OUEST FRANCE – 17/12/2019
Un projet morbihannais d’élevage de volailles de chair est dans le viseur de la Confédération paysanne, qui relançait mardi 17 décembre 2019 sa campagne contre l’agriculture industrielle. Cette fois, elle réunit autour d’elle des salariés de l’agroalimentaire issus de deux syndicats.
Hasard du calendrier, la Confédération paysanne a relancé, mardi 17 décembre, sa campagne syndicale contre l’industrialisation de l’agriculture, quelques jours après une victoire devant les tribunaux contre l’emblème de cette lutte, la ferme des 1 000 vaches.
Après les 1 000 vaches dans la Somme en 2009 et les 1 000 veaux dans la Creuse en 2014, c’est désormais à un élevage morbihannais que s’attaque la Confédération paysanne. Il s’agit d’un projet d’élevage de volailles de chair de 120 000 places, dans la commune de Langoëlan, dévoilé en janvier.
» Aujourd’hui, il y a une frénésie en Bretagne autour de la filière volaille », » estime Nicolas Girod. Nommé au printemps porte-parole national de la Confédération, cet éleveur jurassien reprend ainsi le flambeau de cette lutte, qui avait marqué l’action de son prédécesseur, Laurent Pinatel.
Plusieurs points importants
Dans les années 2010, le combat contre l’agriculture industrielle a pris le relais de la lutte contre les OGM comme étendard, notamment après le moratoire français de 2012. Concrètement, cette campagne consiste à enrayer des projets d’exploitations allant à l’encontre de leur modèle » d’agriculture paysanne ». «
En relançant le sujet, la Confédération tente, au passage, de reprendre la main sur des concepts, comme » les fermes usines », » dont elle a dénoncé l’usage unilatéral par Greenpeace. Il y a un an, l’ONG avait lancé une campagne axée exclusivement sur l’effet environnemental des projets industriels.

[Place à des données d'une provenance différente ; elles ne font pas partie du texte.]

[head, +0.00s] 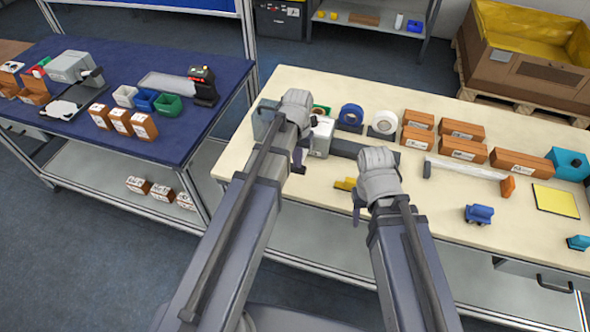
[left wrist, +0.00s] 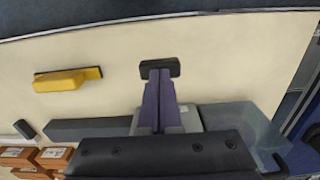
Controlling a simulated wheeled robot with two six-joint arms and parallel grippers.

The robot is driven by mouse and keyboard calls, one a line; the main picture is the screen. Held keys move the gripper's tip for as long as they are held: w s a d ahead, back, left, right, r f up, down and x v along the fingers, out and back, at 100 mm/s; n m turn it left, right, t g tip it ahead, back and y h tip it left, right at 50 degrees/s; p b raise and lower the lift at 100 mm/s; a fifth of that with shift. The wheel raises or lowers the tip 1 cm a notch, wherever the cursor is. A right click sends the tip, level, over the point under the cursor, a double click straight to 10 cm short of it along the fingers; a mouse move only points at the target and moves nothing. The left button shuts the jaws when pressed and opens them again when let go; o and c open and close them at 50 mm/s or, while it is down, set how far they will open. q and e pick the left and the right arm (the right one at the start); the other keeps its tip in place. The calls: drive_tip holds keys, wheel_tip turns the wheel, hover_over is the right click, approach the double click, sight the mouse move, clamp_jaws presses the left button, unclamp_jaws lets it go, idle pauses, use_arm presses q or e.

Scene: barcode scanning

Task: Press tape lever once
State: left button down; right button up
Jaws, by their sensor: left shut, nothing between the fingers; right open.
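A light grey box-shaped machine (head: 321,138), which looks like the tape dispenser, stands on the cream table, partly hidden behind my left arm. In the left wrist view a black flat pad (left wrist: 172,67), which looks like its lever, shows at the fingertips. My left gripper (head: 298,168) is shut and empty, in front of the machine. In the left wrist view its purple fingers (left wrist: 158,80) overlap the pad; I cannot tell whether they touch it. My right gripper (head: 357,207) is open, lower right, near the table's front edge.
A yellow tool (head: 345,184) lies between my grippers; a dark grey bar (head: 365,150) lies behind it. Tape rolls (head: 351,115) and several brown boxes (head: 462,148) stand at the back. A blue holder (head: 479,213) is on the right. A blue table (head: 170,150) stands left.

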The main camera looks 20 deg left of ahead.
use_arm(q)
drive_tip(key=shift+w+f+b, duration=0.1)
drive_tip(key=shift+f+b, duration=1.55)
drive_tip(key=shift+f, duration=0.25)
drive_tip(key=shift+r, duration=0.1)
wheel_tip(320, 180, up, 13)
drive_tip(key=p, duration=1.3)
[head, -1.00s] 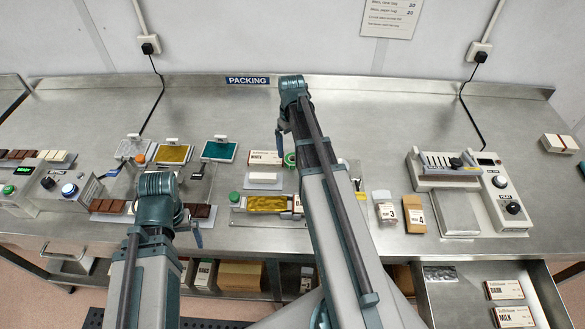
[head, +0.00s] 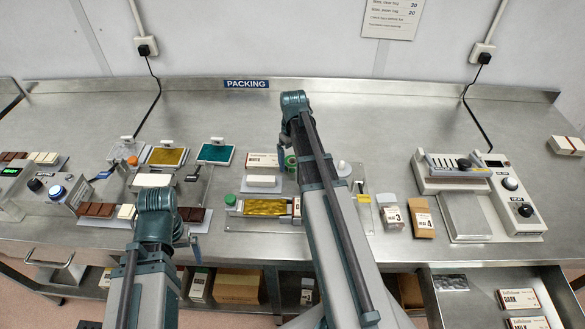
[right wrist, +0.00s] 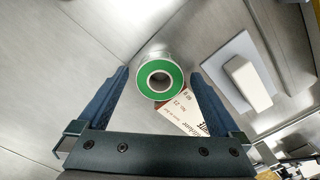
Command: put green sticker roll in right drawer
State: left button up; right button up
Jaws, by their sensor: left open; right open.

Ce mardi, le syndicat en a donc présenté sa propre définition. Le critère le plus important pour la Confédération est » l’autonomie des agriculteurs » (par exemple, le choix de la génétique). Sont également pris en compte » le travail avec la nature » (consommation d’eau) ou la » répartition » (de la production, des aides, du foncier).
À cette occasion, la Confédération s’est présentée avec un cercle élargi de partenaires issus de la société civile. Un contre-pied à la dénonciation de » « l’agri-bashing » » (dénigrement des pratiques agricoles) par la FNSEA, syndicat agricole majoritaire, reprise par le ministre de l’Agriculture, Didier Guillaume.
L’appui des syndicats
Au-delà des traditionnels alliés écologistes, dont le sénateur Joël Labbé (Morbihan), la Confédération paysanne a réussi à réunir autour d’elle les salariés de l’agroalimentaire de la CGT (Fnaf) et les enseignants agricoles de la FSU (Snetap). Deux syndicats peu enclins, jusqu’ici, à dénoncer l’industrialisation.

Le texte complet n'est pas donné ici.